Au bout de six mois, il m’était difficile de marcher et comme les hôpitaux de mon pays sont des mouroirs, j’ai dû me rendre au Maroc en 2013 pour me faire opérer d’une fracture de la colonne au niveau cervical avec un arrachement de tissus osseux.

Togo. Source: Wikipedia.

La lutte continue

De retour du Maroc, j’ai créé une association visant à impliquer les chrétiens dans la lutte pour la libération du peuple. Notre objectif était de défendre les droits humains aux côtés des autres organisations de la société civile togolaise.

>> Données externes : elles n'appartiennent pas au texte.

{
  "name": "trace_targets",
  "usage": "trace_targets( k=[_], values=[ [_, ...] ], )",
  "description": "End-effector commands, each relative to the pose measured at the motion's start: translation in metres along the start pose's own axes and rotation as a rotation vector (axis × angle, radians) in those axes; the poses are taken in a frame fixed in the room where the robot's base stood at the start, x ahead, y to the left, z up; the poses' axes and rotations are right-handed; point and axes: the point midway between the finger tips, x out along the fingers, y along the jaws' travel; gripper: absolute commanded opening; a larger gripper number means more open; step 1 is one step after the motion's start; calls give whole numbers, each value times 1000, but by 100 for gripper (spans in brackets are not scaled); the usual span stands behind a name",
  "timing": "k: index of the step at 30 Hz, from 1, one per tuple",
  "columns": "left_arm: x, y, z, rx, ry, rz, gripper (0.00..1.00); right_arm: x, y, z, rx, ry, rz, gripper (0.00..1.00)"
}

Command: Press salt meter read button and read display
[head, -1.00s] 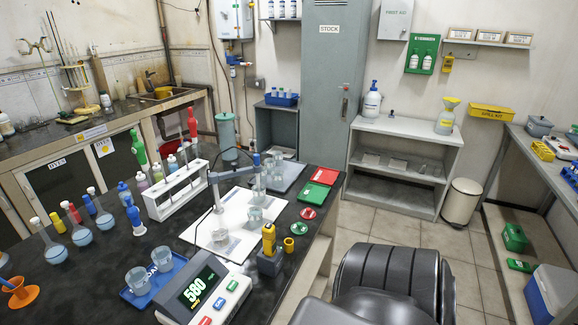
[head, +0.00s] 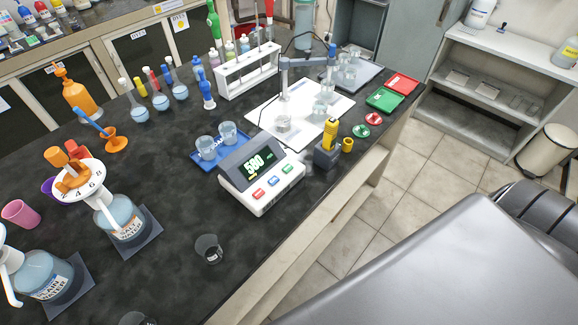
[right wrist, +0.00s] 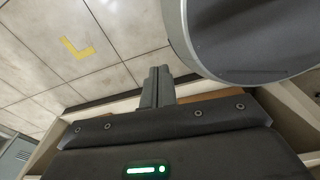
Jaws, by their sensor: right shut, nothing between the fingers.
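The salt meter (head: 262,176) is a white and dark box on the black bench in the head view. Its tilted display (head: 254,165) is lit and reads 580 in green digits, with smaller text too small to read. Red, blue and green buttons (head: 273,181) sit in a row on its front panel. My right gripper (right wrist: 160,75) shows in the right wrist view with its two fingers together and empty, above tiled floor and away from the meter. My left gripper is not in view.
A blue tray with two beakers (head: 217,142) stands behind the meter. A yellow-topped pen-like device (head: 330,138) stands in a dark holder to its right. Dispenser bottles (head: 122,218) stand at left. Bare bench lies between.

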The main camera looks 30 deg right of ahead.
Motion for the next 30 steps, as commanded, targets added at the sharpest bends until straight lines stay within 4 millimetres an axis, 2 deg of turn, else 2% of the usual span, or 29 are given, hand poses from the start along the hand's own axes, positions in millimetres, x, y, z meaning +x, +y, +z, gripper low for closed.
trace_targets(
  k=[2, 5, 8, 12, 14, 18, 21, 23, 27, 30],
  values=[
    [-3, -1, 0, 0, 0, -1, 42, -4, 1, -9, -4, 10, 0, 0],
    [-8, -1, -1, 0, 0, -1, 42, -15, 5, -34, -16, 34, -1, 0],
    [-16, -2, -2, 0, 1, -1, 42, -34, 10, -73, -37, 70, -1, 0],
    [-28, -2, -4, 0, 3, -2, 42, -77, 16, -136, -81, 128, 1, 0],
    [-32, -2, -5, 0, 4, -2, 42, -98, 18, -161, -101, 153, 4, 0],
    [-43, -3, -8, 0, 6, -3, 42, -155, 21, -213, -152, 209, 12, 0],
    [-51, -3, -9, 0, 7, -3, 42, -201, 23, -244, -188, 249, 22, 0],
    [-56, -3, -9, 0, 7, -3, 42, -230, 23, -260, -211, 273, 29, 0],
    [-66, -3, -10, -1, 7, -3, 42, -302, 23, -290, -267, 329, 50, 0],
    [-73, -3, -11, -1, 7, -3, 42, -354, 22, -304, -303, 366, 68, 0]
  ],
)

En août 2016, lors d’une campagne organisée par une association en faveur des victimes de 2005, j’ai dénoncé les violations des droits humains dans mon pays lors d’une interview à la radio, relayée aussi en langue Ewé. Mes propos me valurent des messages de félicitations mais aussi de nombreuses menaces de mort. C’est ainsi qu’en 2017, lorsque le peuple descendit à nouveau dans les rues des villes du Togo pour réclamer le départ du régime, je fus ciblé et battu par des milices armées par le pouvoir. A terre, sous les coups de bottes de quatre forcenés, j’ai pensé que mon dernier jour était arrivé. Heureusement, j’eus la vie sauve grâce à l’intervention de témoins qui hurlèrent : « lâchez-le, lâchez-le ! ». Mes agresseurs montèrent à bord de leur pick-up et partirent en trombe. On me fit asseoir ; je voulus informer ma femme de ce qui m’était arrivé et elle me conjura de ne pas rentrer, car les mêmes individus étaient passés à la maison et l’avaient menacée, lui demandant où je me trouvais. « Ils n’ont pas quitté le quartier, ils sont là et attendent que tu rentres ! »

Je dus me réfugier pendant environ deux semaines dans un orphelinat dirigé par un confrère engagé en faveur des droits des enfants.

Un visa pour l’Europe

Une invitation à participer à la conférence de la COP23 de 2017 à Bonn en Allemagne me permit d’avoir un visa. Sortir du pays restait un problème à résoudre. Comment échapper aux contrôles à l’aéroport ? De plus, j’étais très mal en point, je marchais désormais avec deux cannes depuis mon agression. Mon ami directeur de l’orphelinat persuada un officier de l’armée de me faire passer jusqu’à bord de l’avion. Était-ce la fin du cauchemar ? »

Billy

Membre de la rédaction valaisanne de Voix d’Exils



Un commentaire a L’exil, l’autre enfer #1

  1. Willa Anne Christine dit :

    Quel courage de Billy face aux injustices et aux violences policières!
    Son histoire se lit comme un roman (belle plume!) mais dévoile le terrible sort des défenseurs des droits humains au Togo et rappelle malheureusement des milliers d’autres témoignages.. dans d’autres pays…courage à lui dans son combat qui continue!